Again, architecture didn’t change here as well, and RabbitMQ gave us the flexibility to bypass Task Manager by using exchange bindings for some of the workers.
One of our other products, Analytics, is also using Apache Kafka in a parallel installation to RabbitMQ. Since Analytics was planned to tackle high traffic, we needed a high throughput system. We had set a target of 2mm concurrent viewers, which equates roughly to ~60k req/sec (assuming traffic from clients is distributed uniformly). When we were looking to use RabbitMQ for Analytics, we found some scalability challenges. We needed a solution which works like a producer sink, where our applications can dump data for processing later on.
We ran performance tests on RabbitMQ and Kafka, and the results are as follows (Note: these are rough numbers, and there’s no claim that you will get the same results).
RabbitMQ (Single Node, 100 Producer Threads, 5 Consumers, 32 Cores, 16GB RAM, Message Size: 100 bytes)
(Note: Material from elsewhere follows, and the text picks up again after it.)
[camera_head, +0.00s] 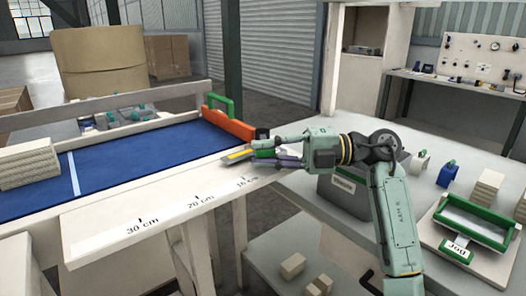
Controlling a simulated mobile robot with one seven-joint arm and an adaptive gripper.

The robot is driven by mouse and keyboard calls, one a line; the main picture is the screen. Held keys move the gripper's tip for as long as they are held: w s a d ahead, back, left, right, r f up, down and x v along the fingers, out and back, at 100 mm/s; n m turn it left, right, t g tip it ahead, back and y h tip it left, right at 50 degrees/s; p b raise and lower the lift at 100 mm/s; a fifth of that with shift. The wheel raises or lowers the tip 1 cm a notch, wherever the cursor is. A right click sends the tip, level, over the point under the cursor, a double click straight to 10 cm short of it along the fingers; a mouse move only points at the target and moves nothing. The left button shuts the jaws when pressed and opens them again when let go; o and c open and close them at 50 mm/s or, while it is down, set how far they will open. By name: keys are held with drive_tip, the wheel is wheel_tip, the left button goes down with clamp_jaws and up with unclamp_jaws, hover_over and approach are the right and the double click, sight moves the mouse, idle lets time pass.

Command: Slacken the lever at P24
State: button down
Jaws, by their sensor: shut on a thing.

- Production rate and consumption rates are dependent
- Max rate of publish <25k msg/sec
Kafka (Single Node, 100 Producer Threads, 5 Consumers, 32 Cores, 16GB RAM, Message Size: 100 bytes)
We also found some supporting blog posts:
- Kafka: ~ 700k msg/sec (with producer and consumer both running) (with 3 cheap machines) — read here
- RabbitMQ: ~ 1 mm / sec (with producer and consumer both running) (with 30 Google Compute engines) — read here
Ultimately, we decided to use a Kafka cluster for the Analytics system. To date, it’s performed well, and we haven’t looked back.
To conclude, we currently run a mix of Redis, RabbitMQ, and Kafka as the primary messaging options to cater to our platform needs. Kafka is used where incoming traffic arrives at a very high rate, where latency and delivery guarantees are flexible. RabbitMQ caters to the need to deliver critical notifications like email, and Redis is mostly used for non-critical scheduling tasks.